Crosby, Stills & Nash’s performance at Place des Arts Tuesday, July 22 brings more music and less politics to the stage than their 2006 Freedom of Speech tour with Neil Young, which bitterly divided critics and audiences over its focus on the Iraq War.

Renowned for its three-hour marathon shows, the group tested the limits of its unity and stamina during the tour – choosing to include large chunks of Young’s Living With War album, noted for its single Let’s Impeach the President – and drawing the ire of many fans. The turmoil is captured in the tour’s documentary CSNY: Déjà Vu, slated for theatrical release in 15 cities the weekend after their Montreal show, with a simultaneous video-on-demand release and streaming video via Netflix. The DVD comes just in time for November elections in the US.

Premiering to mostly positive reviews in January at Sundance, the film features ex-ABC News Iraq reporter Mike Cerre “embedded” on the tour bus and showcases both sides of the critical reaction, including one infamous judgment that “the huddled sixty somethings look like they’re comparing prescriptions on stage.” Besides strong lyrical content, the tour featured backdrops of war scenes, casualty counts and clips of the Bush administration’s finer moments. Reception in some cities, particularly Atlanta, was openly hostile. The strain on the foursome’s solidarity, and the resulting internal political struggle, is documented cinema-verité style in moments backstage. Produced by Young, the film was judged by one critic as “not so much the chronicle of a newsworthy tour as a committed political artist’s sincere attempt to get to grips with an America whose mood seems to have changed utterly since the band’s debut.”

The current tour, minus Young, picks up some elements from 2006 and introduces new ones, notably sharing one microphone on some acoustic numbers for the first time. “It screams of how much we’re getting it on together,” Nash said in a recent interview. “Instead of our sound man trying to blend three sources, we’re doing it ourselves. It’s not easy to sing so close to each other. But it sounds great.”

A feature of the 2006 tour sure to be repeated is its compelling example of eco-responsibility. Pioneering the modernization of the notoriously messy touring business, they achieved a zero carbon footprint by using 100% biodiesel for the entire convoy of vehicles and offsetting 100% of the tour’s greenhouse gas emissions by purchasing and permanently retiring credits from the Chicago Climate Exchange – a “registry, reduction, and trading system” similar to the Montreal Climate Exchange, that allows emitters to “neutralize” their carbon footprints through large-scale sustainability projects.

Reviews of the current tour have been favourable, often commenting on the trio’s newly trim physiques and lauding their unabated vocal form, impressive musicianship and wise musical choices.

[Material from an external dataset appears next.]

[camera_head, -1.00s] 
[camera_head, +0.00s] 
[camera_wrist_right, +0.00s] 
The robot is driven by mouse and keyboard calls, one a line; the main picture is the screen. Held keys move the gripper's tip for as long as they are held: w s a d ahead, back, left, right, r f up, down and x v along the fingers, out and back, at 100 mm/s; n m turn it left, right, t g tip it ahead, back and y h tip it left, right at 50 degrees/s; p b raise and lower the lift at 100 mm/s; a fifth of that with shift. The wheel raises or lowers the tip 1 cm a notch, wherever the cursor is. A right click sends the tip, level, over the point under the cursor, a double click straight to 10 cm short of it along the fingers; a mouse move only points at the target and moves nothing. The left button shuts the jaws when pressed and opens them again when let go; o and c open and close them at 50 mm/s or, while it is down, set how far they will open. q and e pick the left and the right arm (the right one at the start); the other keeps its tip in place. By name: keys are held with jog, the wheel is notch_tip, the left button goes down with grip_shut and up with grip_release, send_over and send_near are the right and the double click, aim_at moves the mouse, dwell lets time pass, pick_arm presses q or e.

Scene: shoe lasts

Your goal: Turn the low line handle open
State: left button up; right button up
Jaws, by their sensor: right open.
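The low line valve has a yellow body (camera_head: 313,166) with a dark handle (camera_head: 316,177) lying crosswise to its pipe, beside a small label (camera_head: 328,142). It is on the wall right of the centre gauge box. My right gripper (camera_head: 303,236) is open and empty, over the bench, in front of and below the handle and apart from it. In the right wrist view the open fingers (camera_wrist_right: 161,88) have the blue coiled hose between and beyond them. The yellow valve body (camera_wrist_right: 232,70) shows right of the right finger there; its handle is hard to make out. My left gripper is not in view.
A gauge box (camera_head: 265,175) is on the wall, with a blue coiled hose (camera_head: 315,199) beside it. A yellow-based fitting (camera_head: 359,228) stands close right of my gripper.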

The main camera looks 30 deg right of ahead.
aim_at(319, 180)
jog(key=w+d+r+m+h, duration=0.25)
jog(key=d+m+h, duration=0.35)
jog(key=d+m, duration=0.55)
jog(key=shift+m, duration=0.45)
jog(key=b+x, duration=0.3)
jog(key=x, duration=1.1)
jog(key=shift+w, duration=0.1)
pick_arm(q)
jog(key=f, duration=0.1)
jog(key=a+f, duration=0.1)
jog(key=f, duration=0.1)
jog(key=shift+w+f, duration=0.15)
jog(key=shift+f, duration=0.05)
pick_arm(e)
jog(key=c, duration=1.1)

Setlists are partly chosen by fans – the group has been soliciting requests online for upcoming shows at crosbystillsnash.com – and Nash has found “some surprises” from this, noting “we’re doing about four or five suggestions of stuff we haven’t done in years.”

Special VIP seats are still available online through two charity beneficiaries of the tour, the Guacamole Fund and World Hunger Year.